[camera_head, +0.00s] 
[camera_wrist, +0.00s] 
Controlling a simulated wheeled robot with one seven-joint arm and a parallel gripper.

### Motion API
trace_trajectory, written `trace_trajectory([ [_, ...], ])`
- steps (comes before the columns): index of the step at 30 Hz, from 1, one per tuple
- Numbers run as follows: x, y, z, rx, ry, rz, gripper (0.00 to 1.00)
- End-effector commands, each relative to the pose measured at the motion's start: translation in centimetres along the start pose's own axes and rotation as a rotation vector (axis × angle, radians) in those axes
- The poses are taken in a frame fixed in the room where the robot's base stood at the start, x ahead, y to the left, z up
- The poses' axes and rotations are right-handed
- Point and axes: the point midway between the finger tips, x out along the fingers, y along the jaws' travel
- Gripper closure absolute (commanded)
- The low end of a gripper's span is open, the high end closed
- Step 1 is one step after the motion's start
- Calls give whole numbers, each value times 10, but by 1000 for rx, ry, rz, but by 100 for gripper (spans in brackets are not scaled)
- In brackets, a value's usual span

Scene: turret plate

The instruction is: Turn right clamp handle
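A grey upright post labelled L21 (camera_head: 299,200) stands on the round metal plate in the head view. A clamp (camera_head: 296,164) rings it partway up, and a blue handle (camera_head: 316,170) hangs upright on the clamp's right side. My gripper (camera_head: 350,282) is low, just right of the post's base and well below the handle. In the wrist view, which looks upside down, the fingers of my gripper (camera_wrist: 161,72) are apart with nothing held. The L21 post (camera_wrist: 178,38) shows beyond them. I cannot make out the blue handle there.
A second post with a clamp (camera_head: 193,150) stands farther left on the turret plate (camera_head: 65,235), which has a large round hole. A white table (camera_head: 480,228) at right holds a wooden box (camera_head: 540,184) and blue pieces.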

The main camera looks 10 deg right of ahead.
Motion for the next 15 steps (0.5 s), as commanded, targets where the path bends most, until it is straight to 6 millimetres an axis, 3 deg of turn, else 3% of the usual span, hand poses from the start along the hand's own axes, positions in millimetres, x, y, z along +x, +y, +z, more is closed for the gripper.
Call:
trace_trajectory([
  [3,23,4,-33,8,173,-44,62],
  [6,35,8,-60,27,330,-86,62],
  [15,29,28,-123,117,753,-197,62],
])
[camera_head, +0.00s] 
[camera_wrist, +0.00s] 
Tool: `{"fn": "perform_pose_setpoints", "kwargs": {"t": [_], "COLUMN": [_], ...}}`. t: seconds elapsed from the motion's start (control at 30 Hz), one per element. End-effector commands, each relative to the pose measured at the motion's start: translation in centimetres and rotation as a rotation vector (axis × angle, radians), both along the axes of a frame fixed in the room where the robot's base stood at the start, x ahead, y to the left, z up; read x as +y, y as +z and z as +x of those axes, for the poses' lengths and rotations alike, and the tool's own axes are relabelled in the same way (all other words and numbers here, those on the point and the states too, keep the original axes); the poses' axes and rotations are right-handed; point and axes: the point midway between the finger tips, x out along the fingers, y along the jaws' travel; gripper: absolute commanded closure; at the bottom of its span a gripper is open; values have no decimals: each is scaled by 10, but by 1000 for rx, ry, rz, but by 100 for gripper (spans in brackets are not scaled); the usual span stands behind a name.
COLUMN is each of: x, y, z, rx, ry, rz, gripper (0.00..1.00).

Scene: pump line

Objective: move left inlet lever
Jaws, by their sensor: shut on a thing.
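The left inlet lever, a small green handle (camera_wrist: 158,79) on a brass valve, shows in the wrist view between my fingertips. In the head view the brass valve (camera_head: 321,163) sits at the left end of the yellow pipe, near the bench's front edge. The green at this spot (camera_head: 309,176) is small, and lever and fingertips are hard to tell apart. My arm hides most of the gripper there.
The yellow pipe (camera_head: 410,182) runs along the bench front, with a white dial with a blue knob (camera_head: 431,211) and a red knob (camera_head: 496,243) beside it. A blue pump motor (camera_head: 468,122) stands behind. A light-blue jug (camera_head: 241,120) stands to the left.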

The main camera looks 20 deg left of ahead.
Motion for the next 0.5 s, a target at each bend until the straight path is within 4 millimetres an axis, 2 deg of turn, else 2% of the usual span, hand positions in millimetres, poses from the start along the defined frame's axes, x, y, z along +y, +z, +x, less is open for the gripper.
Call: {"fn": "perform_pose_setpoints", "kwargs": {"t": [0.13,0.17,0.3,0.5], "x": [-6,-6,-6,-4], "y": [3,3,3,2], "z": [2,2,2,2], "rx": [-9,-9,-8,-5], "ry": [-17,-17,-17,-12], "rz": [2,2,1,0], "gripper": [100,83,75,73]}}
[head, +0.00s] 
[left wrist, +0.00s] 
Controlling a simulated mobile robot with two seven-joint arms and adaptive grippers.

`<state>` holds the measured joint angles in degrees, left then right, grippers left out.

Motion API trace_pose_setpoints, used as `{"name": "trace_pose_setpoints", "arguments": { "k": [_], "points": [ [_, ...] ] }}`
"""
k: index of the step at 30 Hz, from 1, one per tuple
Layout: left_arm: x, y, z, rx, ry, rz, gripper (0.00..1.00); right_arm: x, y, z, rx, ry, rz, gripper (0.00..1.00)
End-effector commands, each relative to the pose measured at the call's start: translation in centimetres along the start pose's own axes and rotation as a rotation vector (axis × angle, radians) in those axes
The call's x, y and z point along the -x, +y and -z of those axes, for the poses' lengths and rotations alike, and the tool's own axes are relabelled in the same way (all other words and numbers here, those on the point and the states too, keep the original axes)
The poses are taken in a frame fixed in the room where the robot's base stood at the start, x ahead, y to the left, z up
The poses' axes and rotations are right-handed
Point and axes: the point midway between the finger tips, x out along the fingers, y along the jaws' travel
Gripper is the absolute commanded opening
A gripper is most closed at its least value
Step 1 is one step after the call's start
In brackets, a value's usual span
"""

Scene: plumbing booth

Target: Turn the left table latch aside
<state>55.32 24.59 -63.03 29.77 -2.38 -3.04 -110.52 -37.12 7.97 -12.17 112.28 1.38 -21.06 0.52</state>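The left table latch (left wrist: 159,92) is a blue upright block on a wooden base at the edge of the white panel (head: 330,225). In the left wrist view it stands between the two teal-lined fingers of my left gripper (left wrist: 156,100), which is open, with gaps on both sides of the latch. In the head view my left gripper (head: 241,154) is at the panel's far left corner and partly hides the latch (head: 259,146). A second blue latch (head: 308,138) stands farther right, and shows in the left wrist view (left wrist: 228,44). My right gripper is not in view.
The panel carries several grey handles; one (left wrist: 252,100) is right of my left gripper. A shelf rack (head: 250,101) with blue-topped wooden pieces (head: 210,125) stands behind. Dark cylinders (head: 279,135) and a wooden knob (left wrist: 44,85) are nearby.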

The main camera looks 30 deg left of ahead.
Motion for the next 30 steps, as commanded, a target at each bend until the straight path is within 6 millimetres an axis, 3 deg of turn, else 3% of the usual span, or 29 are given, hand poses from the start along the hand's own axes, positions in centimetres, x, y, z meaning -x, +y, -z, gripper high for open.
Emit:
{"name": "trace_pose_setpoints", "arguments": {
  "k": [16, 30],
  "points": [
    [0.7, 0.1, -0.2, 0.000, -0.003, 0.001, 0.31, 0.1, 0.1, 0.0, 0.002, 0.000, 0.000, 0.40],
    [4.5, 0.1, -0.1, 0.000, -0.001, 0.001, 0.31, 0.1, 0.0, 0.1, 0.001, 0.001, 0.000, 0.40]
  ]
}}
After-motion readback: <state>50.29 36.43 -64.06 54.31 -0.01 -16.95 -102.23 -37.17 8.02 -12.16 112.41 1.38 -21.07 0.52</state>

▬▬▬▬▬▬

Set down the lines above as they stand, starting with the first line and ending with the line that contains "- Numbers run".

Correct response:
[camera_head, +0.00s] 
[camera_wrist, +0.00s] 
Controlling a simulated wheeled robot with one seven-joint arm and a parallel gripper.

### Motion API
trace_trajectory, written `trace_trajectory([ [_, ...], ])`
- steps (comes before the columns): index of the step at 30 Hz, from 1, one per tuple
- Numbers run as follows: x, y, z, rx, ry, rz, gripper (0.00 to 1.00)

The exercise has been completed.